**STATED PROBLEM:** Restate the opening lines of the material below word for word, stopping after the line that contains "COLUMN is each".

**MATERIAL FOR THIS EXERCISE:**
# # # # # # #

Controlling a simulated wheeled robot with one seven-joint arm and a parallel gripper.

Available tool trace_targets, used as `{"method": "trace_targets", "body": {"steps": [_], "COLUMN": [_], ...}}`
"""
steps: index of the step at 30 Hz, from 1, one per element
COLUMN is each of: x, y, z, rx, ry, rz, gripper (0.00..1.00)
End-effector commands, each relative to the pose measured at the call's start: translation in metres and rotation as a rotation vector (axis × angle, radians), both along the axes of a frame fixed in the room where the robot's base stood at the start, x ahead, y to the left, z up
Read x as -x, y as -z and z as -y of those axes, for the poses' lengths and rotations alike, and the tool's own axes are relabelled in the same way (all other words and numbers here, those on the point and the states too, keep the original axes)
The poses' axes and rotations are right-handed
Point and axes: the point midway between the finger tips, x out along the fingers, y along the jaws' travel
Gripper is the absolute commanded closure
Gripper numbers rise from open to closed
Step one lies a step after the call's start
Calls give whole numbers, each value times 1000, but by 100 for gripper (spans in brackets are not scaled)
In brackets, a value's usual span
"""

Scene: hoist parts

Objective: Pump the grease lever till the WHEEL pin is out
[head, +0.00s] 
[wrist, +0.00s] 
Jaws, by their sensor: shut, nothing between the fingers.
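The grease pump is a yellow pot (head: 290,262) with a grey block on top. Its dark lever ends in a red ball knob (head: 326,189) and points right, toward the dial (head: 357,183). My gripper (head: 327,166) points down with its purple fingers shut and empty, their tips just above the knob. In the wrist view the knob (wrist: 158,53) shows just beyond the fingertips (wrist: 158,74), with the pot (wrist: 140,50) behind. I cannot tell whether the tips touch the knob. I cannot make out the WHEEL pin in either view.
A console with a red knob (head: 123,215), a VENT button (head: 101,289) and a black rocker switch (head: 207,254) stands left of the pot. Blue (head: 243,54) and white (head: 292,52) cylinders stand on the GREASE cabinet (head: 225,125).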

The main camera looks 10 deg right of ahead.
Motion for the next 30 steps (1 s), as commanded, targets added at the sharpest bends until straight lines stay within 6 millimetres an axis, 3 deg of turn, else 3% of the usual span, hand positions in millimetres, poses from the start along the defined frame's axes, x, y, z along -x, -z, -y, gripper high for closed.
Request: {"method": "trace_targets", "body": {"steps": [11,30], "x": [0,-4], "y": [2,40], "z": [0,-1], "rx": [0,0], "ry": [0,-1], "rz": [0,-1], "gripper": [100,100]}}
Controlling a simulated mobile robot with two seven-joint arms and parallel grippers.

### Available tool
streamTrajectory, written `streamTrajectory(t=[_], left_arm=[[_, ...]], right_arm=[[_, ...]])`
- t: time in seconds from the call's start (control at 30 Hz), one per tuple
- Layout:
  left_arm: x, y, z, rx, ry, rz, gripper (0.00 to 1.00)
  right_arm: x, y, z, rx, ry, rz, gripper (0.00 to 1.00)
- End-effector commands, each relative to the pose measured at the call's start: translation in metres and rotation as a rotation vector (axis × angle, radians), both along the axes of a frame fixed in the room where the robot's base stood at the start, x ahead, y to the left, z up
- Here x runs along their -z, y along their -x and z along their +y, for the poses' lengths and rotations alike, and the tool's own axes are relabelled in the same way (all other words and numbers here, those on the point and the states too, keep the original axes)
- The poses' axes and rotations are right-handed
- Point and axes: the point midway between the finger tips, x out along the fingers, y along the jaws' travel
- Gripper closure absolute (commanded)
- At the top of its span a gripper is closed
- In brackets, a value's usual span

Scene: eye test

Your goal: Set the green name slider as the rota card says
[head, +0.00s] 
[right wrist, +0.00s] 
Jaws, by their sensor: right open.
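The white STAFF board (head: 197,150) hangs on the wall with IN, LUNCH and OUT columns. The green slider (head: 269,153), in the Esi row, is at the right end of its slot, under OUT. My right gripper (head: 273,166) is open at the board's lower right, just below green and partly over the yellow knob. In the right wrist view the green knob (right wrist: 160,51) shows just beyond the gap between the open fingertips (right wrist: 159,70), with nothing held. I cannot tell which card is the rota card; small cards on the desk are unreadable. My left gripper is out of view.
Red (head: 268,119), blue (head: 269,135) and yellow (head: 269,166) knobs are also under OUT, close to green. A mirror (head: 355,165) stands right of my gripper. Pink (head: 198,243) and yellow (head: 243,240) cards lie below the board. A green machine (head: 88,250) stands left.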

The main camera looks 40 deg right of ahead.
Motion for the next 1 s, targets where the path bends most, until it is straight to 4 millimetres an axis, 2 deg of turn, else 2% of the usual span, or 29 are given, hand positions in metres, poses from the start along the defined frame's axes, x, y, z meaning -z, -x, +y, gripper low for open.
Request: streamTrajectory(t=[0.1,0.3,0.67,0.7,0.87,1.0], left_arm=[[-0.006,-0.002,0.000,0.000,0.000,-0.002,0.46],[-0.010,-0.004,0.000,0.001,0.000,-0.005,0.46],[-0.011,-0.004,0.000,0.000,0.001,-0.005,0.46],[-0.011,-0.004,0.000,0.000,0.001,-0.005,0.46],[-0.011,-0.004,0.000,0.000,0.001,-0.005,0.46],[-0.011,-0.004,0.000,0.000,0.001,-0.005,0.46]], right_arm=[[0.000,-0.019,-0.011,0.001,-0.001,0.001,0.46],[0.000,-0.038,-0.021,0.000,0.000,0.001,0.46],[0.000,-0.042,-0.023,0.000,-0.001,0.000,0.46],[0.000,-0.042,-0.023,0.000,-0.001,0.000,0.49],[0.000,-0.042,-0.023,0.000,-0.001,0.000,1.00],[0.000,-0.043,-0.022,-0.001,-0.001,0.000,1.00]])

# # # # # # #

**PROBLEM SOLUTION:**
Controlling a simulated wheeled robot with one seven-joint arm and a parallel gripper.

Available tool trace_targets, used as `{"method": "trace_targets", "body": {"steps": [_], "COLUMN": [_], ...}}`
"""
steps: index of the step at 30 Hz, from 1, one per element
COLUMN is each of: x, y, z, rx, ry, rz, gripper (0.00..1.00)

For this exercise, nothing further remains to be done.